“Smart phones have made people dumb.” I’ve heard this from so many people since iPhones became popular and everyone around seemed to have one. As I read “Connectivism” by George Siemen, a particular line stood out to me “Many of the processes previously handled by learning theories (especially in cognitive information processing) can now be off-loaded to, or supported by, technology.” Is that what smart phone users are doing? Off-loading some of the cognitive processes that we did on our own like remembering phone numbers and keeping track of dates?
This lead me to think about how technology makes many things obsolete in our lives. I look at objects like dictionaries, calculators, encyclopedias, and even skills like cursive feels more and more irrelevant to every day life. With the ability to connect to the internet, these physical tools became unnecessary. With a skill like cursive, I was often in discussions with other teachers and literacy specialists on how we may need to focus more on teaching how to touch type rather than writing in cursive. (But then, who knows? maybe we don’t even have to be able to type in the future, maybe we’ll just need another skill in order for us to communicate through written word – Anyone impressed with Dragon Dictation lately?)
Another point that Siemens mentions in his article is the idea of the collective knowledge within an organization, group, community or a network. As I read “Living with New Media,” the portion about “Messing Around” captures the idea of people making connections to this knowledge base. Siemens states that “Know-how and know-what is being supplemented with know-where (the understanding of where to find knowledge needed).” “Messing Around” and creating these connections is leading students to find out the “know-where.”
So what? With all the information and technology at our finger tips I thought about what we need to value more in education. The content knowledge or the process of attaining knowledge or doing something more than an application of the knowledge attained?

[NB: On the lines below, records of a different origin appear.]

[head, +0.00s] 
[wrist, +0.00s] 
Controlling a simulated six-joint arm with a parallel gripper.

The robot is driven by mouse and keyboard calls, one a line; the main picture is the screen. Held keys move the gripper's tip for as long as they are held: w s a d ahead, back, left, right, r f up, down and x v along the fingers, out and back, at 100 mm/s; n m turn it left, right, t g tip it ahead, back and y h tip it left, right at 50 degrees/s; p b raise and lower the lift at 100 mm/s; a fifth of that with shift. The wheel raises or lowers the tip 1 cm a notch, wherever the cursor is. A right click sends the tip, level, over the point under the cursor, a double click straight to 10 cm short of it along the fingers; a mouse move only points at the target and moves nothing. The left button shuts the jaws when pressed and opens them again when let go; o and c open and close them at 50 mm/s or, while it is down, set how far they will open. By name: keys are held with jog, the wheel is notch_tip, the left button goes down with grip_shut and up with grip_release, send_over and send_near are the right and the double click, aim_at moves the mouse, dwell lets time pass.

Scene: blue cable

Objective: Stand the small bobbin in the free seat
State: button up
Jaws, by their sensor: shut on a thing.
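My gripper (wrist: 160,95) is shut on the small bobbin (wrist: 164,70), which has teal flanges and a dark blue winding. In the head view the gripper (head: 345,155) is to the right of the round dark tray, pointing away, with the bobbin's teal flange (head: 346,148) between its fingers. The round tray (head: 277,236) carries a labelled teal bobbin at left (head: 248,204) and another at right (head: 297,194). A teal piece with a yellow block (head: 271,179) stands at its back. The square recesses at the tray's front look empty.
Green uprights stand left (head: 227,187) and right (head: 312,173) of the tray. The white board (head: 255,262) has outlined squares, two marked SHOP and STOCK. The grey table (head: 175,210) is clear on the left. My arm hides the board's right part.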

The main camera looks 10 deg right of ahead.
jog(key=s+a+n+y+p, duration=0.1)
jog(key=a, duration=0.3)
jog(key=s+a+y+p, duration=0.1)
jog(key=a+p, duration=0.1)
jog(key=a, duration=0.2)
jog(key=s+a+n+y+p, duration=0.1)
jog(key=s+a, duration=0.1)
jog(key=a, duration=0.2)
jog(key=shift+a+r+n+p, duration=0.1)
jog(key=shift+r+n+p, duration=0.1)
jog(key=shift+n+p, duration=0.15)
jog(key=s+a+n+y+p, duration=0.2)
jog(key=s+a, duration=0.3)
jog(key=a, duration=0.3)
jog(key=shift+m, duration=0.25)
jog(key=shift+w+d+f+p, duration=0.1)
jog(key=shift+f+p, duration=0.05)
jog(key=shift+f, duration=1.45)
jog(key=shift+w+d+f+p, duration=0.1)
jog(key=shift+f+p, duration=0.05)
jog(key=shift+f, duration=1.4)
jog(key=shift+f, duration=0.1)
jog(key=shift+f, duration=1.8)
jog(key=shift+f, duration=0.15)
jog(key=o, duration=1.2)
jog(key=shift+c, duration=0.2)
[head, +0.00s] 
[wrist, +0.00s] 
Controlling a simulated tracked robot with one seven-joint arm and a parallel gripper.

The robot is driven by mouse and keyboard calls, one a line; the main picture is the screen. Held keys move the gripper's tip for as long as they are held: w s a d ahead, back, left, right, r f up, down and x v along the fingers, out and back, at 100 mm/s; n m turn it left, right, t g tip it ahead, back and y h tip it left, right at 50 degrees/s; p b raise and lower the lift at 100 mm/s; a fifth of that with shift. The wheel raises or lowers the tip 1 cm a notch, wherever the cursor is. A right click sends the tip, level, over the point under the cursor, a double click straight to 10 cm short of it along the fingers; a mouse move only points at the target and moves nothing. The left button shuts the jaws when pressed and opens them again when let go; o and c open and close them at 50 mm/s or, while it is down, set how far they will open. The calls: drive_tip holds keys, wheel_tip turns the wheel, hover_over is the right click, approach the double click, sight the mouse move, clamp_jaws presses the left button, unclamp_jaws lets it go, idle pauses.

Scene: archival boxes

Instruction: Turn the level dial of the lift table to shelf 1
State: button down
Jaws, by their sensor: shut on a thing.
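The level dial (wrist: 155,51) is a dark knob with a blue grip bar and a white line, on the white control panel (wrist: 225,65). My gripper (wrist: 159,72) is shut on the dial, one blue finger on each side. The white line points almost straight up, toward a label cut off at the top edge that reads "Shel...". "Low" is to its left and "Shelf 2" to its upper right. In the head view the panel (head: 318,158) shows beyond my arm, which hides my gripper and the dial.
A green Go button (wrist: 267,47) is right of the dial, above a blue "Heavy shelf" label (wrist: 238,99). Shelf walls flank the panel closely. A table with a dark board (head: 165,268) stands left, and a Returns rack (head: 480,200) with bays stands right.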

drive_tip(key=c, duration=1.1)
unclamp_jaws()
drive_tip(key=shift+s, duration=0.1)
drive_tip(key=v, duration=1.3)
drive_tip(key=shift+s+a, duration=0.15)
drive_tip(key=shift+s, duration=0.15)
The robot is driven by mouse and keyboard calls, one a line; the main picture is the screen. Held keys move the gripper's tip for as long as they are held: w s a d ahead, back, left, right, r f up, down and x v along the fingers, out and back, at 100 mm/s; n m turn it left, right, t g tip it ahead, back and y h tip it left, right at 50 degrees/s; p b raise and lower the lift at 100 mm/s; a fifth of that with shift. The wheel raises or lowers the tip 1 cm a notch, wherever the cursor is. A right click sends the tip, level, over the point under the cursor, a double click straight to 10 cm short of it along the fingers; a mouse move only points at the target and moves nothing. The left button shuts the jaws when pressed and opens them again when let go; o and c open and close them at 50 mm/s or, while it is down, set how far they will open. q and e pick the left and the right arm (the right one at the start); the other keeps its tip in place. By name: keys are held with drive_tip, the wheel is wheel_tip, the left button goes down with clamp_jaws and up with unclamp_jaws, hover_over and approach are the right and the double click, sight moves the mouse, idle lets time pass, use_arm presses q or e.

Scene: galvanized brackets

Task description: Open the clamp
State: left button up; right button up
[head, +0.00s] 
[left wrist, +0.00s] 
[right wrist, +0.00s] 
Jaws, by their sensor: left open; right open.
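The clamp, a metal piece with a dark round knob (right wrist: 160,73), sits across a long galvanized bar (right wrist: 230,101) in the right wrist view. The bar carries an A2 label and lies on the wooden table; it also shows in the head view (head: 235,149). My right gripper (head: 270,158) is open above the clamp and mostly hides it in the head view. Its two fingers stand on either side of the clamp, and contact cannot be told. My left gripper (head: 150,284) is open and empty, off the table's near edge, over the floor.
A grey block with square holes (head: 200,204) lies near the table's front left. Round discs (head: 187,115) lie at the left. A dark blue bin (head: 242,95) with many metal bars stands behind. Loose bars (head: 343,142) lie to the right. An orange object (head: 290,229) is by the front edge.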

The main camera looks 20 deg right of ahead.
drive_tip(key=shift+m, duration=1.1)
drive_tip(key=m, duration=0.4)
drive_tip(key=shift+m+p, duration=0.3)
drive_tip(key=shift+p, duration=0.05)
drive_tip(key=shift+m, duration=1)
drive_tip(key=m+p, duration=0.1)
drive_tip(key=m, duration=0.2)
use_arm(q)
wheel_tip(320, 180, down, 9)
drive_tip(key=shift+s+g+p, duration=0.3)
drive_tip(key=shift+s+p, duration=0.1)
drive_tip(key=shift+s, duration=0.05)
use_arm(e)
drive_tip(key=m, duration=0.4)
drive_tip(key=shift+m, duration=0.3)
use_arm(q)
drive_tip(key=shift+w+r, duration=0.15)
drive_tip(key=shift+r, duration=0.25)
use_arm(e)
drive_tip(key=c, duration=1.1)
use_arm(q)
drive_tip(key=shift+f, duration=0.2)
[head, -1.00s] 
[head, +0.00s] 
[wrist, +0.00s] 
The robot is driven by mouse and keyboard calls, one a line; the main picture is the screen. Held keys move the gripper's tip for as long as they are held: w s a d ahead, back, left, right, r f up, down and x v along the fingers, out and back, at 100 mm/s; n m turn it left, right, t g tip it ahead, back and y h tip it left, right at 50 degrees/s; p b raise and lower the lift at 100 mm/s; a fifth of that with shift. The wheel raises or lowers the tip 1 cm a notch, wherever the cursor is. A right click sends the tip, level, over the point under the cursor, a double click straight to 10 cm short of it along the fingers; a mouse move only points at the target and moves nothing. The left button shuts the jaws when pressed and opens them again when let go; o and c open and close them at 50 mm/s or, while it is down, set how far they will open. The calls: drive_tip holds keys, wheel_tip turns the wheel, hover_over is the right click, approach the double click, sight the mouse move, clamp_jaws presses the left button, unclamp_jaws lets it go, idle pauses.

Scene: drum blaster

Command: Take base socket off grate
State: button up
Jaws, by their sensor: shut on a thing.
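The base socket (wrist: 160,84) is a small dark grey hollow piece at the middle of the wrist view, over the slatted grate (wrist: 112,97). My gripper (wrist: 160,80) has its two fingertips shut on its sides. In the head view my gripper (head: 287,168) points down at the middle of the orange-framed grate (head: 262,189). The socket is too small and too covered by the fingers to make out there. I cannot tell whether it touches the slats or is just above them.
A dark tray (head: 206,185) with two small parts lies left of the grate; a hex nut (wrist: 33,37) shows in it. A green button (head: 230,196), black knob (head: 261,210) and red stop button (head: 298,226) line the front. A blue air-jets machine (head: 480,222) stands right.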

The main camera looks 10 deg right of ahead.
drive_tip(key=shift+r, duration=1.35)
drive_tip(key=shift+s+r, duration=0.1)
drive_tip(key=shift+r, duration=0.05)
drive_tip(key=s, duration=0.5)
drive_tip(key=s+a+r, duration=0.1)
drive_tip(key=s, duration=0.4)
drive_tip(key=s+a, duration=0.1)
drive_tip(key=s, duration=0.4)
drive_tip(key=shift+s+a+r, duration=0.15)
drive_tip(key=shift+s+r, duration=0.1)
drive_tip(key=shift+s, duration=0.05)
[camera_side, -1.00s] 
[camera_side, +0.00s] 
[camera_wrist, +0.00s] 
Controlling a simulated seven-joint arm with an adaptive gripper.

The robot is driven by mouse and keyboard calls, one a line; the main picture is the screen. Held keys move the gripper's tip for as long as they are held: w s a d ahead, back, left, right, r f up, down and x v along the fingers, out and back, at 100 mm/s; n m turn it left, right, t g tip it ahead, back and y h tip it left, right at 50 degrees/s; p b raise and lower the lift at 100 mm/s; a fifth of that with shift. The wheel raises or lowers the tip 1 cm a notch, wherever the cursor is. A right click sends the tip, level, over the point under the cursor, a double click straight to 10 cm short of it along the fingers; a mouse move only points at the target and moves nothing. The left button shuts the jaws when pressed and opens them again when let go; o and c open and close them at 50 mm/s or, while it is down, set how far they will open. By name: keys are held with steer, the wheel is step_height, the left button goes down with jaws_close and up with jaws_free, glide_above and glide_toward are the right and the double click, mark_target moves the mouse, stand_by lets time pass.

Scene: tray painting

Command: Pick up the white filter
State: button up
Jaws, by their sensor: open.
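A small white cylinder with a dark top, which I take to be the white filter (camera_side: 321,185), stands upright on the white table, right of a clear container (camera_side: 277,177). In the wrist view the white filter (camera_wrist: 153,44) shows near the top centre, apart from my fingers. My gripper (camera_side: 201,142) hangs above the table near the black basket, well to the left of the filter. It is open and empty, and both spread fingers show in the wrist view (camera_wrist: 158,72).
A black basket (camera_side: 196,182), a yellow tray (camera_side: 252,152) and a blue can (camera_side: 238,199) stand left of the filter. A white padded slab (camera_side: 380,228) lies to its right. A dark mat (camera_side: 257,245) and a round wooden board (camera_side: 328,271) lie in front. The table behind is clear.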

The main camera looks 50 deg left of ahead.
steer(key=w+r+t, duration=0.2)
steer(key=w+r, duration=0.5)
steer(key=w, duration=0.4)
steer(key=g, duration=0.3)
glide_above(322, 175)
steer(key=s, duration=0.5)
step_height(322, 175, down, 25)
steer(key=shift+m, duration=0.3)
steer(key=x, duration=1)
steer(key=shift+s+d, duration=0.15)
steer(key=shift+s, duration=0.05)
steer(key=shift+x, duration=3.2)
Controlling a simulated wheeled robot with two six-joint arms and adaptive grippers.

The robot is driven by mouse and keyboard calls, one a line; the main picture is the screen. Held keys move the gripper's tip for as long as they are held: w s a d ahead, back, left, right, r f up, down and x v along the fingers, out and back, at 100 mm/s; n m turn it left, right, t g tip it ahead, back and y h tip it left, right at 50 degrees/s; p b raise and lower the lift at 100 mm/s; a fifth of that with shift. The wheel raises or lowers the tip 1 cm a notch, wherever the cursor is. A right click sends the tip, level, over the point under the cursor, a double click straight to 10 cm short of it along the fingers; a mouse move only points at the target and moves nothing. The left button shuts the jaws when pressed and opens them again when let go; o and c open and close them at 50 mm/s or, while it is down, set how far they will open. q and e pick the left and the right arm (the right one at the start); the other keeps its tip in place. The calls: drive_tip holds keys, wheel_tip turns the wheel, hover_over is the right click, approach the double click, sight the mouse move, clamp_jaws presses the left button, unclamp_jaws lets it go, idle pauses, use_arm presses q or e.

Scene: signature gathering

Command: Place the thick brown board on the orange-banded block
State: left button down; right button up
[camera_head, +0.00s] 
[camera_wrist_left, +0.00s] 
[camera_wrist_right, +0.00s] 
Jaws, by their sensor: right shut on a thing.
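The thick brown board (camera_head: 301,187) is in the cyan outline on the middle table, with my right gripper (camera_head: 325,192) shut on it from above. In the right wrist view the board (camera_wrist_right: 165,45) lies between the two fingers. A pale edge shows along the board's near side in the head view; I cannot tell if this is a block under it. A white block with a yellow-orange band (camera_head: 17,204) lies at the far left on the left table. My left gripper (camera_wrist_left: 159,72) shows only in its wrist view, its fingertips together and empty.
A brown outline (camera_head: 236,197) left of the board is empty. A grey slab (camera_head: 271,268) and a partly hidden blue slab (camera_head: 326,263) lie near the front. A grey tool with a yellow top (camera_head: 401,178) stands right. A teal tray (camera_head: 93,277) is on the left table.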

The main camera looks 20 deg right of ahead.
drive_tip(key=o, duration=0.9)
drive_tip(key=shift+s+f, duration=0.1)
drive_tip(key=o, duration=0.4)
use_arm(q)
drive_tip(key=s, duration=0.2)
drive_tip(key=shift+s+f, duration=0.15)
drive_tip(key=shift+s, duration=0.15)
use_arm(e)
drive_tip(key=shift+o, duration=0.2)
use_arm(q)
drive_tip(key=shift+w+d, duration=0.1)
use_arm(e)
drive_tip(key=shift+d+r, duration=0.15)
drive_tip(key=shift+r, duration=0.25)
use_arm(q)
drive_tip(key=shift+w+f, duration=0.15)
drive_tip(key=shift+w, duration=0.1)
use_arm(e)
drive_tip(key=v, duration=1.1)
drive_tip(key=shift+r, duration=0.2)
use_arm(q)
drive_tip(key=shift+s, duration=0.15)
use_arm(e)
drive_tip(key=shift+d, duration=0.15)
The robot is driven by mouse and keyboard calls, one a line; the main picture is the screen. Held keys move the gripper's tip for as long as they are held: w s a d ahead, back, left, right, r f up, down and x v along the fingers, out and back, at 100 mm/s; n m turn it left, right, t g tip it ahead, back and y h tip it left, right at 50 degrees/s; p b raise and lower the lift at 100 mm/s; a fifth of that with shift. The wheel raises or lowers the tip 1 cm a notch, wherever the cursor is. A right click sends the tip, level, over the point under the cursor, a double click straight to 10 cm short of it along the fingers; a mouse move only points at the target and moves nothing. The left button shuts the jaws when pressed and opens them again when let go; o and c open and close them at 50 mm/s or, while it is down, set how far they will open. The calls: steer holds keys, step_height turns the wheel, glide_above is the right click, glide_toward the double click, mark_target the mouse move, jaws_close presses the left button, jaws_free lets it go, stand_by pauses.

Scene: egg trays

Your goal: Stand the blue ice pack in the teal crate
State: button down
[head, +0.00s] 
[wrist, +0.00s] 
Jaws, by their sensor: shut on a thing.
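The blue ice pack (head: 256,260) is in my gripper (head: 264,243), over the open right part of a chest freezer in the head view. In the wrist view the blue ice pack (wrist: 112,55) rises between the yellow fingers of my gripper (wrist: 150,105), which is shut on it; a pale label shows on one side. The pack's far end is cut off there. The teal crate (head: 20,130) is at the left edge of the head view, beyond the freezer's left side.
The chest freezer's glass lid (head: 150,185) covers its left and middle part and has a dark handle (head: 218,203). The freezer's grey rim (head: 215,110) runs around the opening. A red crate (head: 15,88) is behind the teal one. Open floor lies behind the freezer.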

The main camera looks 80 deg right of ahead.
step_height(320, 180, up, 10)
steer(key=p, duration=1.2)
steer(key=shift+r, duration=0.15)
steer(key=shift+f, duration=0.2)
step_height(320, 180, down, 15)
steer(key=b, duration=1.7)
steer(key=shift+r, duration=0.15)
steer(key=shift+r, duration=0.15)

This is where the Revisied Bloom’s Taxonomy (with tech integration) that Andrew Churches talks about in his blog, Educational Origami comes into play. Evaluating (in the old Bloom’s Taxonomy) isn’t enough, but with the aid of technological tools, students can now get involved in creation.
This all made sense to me with the increased presence of the Maker culture in education. Students at my former school, The School at Columbia University, the students work with circuitry, 3D-printers, and various design softwares. Last year in my 3rd Grade class, I had my students re-design any every day item on Tinkercad. What was amazing about that project was that I just let the students “mess around” on Tinkercad as long as they wanted. I simply told them that they needed to have a finished product for me to print by the end of the year. Here’s what the students came up with!
All in all, what I get from all this is, let’s connect, let’s mess around, and let’s create!
And really, I can’t recommend Tinkercad enough. You should go “mess around” with it.